Don’t get me wrong, I have nothing against hipster theater.  Hey, more power to shows that can bring in audiences that typically may not be going to the theater.  I went to see the first iterations (with Michael Cerveris and GCB star Miriam Shor) of the mother of hipster rock musicals, Hedwig and the Angry Inch, in New York in the late-1990s.  But Hedwig, for me, had real heart and emotion and characters to root for, and more importantly a coherent narrative, amidst all the glam rock posturing and eardrum-blasting music-playing. Unfortunately I didn’t find any of those in Rise of the Numberless, well, except for the eardrum-blasting. It’s a musical-within-a-musical in which a group of The Numberless, people driven to live underground because of the US’ one-child-only policy, dramatize their plight within the confines of some subterranean lair while the government is in hot pursuit to shut the show down and arrest them and their audience.  This whole one-child policy is the brainchild of a demagogue US Senator who gets elected President after some cataclysmic event strikes America.  I’m not really sure what that event is, and why having a one-child policy should win someone the Presidency over, say, trying to rebuild the financial markets or urban re-development.  What’s the appeal of this policy to the voting public?  It’s never made clear. And that’s one of my complaints about the script, by Patriac Coakley, Andrew Hobgood, and Evan Linder – it starts on big themes (rise of authoritarianism, extreme conservatism), and never fully develops them because the show just hurtles on to the next hip-glam number. Well, of course, it turns out that the President has a second son, and against the First Lady’s wishes, he is abandoned and, expectedly, becomes part of The Numberless.  Then there’s the whole business of the First Lady and the First Son (Joshua) all getting reconciled with the banished Son (Jacob) underground through various situations, but again, there is no emotional payoff to the scenes:  the relationships are not fully developed, the characters’ motivations are hazy (how did the First Lady turn into a boozehound underground?), and there is this rush through the book scenes to get to the next throbbing and shrieking musical number (music by Chris Gingrich and Julie B. Nichols, lyrics by Gingrich and Hobgood). It’s not my kind of music, admittedly, but to be frank, the songs are not memorable at all.

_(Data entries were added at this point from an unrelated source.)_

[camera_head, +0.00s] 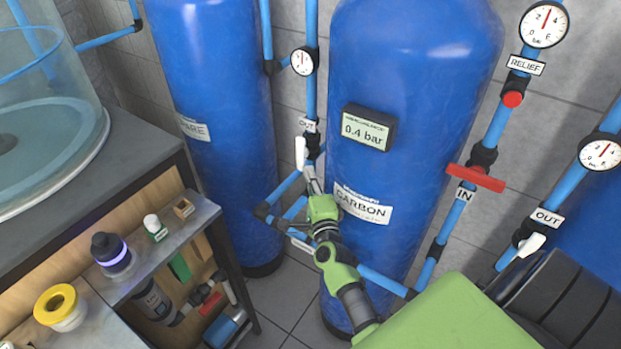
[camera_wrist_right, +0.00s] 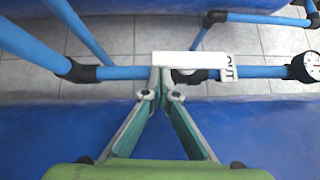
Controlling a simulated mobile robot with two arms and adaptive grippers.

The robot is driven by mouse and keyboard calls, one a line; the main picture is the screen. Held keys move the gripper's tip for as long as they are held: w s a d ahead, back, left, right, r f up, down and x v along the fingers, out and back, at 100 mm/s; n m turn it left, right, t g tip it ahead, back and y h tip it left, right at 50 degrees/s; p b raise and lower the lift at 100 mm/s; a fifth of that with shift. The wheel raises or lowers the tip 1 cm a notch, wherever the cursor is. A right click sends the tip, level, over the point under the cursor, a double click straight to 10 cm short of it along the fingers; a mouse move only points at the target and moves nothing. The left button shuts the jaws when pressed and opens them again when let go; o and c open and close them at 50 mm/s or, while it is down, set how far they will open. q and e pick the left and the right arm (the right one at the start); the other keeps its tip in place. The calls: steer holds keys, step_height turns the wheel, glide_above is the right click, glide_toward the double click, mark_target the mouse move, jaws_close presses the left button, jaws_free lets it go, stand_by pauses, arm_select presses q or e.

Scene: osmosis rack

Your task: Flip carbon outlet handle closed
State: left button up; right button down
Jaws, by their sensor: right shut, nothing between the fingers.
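The carbon outlet handle (camera_head: 300,153) is a white lever beside the OUT label, on the blue pipe left of the carbon tank (camera_head: 415,90). It lies roughly along its pipe. In the right wrist view the handle (camera_wrist_right: 195,60) is a white bar parallel to the pipe. My right gripper (camera_head: 312,180) is shut and empty, just below the handle in the head view. In the right wrist view the fingertips (camera_wrist_right: 164,92) are close to the handle's left end; I cannot tell whether they touch it. My left gripper is not in view.
A gauge (camera_head: 303,61) sits above the handle on the same pipe. A red IN handle (camera_head: 475,179) and another white OUT handle (camera_head: 532,243) are at the right. A spare tank (camera_head: 215,90) stands left. A shelf (camera_head: 150,262) with bottles is at lower left.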

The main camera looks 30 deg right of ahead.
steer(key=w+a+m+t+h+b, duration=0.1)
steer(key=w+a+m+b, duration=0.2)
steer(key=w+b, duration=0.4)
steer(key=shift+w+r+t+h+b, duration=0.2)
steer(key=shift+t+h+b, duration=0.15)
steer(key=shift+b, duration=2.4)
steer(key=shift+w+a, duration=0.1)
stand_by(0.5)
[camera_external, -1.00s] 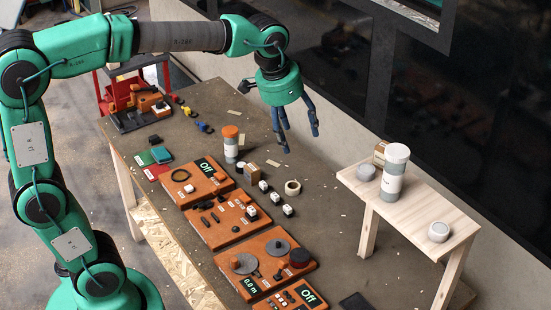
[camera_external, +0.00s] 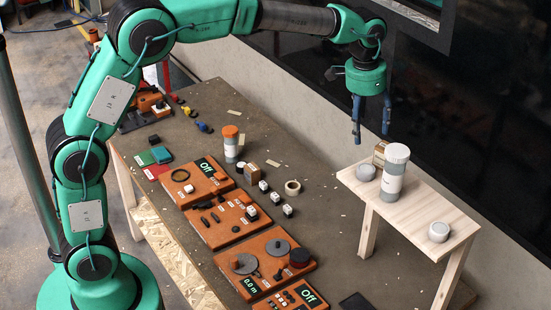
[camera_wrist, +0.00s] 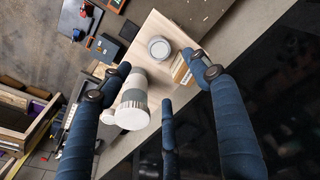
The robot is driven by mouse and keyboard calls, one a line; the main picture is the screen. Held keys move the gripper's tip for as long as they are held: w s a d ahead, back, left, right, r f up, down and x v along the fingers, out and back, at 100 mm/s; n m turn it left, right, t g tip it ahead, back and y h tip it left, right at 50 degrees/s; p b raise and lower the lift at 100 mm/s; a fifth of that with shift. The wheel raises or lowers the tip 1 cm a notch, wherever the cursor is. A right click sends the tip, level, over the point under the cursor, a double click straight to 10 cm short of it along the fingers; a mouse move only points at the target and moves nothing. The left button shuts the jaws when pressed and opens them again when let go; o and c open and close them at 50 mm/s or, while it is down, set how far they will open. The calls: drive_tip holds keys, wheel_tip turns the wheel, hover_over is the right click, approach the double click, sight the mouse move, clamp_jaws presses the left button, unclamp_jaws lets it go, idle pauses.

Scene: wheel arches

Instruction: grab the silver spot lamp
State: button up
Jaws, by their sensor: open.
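Two low round silver-grey pieces lie on the small wooden stand (camera_external: 415,205); I cannot tell for sure which is the silver spot lamp. One grey disc (camera_external: 366,173) is at the stand's near left end, and shows in the wrist view (camera_wrist: 159,48) with a pale face and grey rim. The other round piece (camera_external: 438,231) is at the right end. My gripper (camera_external: 371,135) points down above the stand's left end, open and empty. In the wrist view its blue fingers (camera_wrist: 158,66) are spread, with the first disc between and beyond them.
A tall white-and-grey bottle (camera_external: 395,172) stands close beside the first disc; it also shows in the wrist view (camera_wrist: 131,103). A small brown box (camera_external: 380,152) is behind the disc. The lower table holds orange panels (camera_external: 222,218) and an orange-capped bottle (camera_external: 231,144). A dark wall runs behind.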

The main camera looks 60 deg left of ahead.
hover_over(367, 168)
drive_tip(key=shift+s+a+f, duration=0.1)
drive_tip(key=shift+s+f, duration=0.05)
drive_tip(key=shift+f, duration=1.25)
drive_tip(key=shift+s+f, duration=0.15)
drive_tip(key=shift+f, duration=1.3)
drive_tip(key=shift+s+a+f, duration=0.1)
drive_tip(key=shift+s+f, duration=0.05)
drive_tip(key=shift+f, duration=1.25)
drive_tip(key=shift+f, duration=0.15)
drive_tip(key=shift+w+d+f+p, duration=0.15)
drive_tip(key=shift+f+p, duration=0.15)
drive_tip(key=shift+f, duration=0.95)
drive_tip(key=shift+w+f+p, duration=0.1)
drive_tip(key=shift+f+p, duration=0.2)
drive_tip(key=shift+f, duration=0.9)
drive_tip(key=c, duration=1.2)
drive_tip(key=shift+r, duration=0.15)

Unmemorable songs in a musical can still make an impact on the audience though (hello, Nine) through exceptional staging and dynamic performances.  Hobgood is a good director, and I’ve admired his previous work but the musical numbers in Rise of the Numberless come off contrived, as if they are faithfully adhering to step-by-step instructions from the “How to Put on a Glam Rock Musical” handbook.  There’s a lot of jumping and running and raising fists and collapsing on the floor, but these don’t adequately communicate much of the anger, or violence, or menace, or danger that the show’s book implies.  You may not need these qualities in musical numbers when you’re putting on a rock concert at the Empty Bottle or The Hideout, but if these numbers are in a theatrical piece that aims to engage an audience into a world they can suspend disbelief in then they’re kinda important.  And maybe part of the problem is that Hobgood’s cast, comprised of many talented musical theater actors who have dazzled in many, many shows I’ve seen them at in the city, doesn’t come off as the revolutionaries with borderline-deranged chutzpah that The Numberless are supposed to be – despite the intricate costuming and make-up, the cast comes off for the most part inherently clean-cut, good-natured, luminously-talented actors who will feel more at home in Smash then, say, Velvet Goldmine.  There are exceptions:  Ryan Lanning, by sheer force of boundless talent and charisma, powers through his numbers, and Michael Harnichar delivers a gritty, on-the-edge riveting performance of one of the later songs (is it “Idiot Girl”?) in the textured manner I expected the rest of the show’s performances to have.

Hobgood, The New Colony, and Bailiwick Chicago end The Rise of the Numberless in one of the most brazen stagings I’ve seen recently. But isn’t there something wrong with the picture if the ending of the show is the most memorable part for me as an audience member?

Rise of the Numberless is at Collaboraction Studio 300, Flat Iron Arts Building, 1579 N. Milwaukee, until May 26.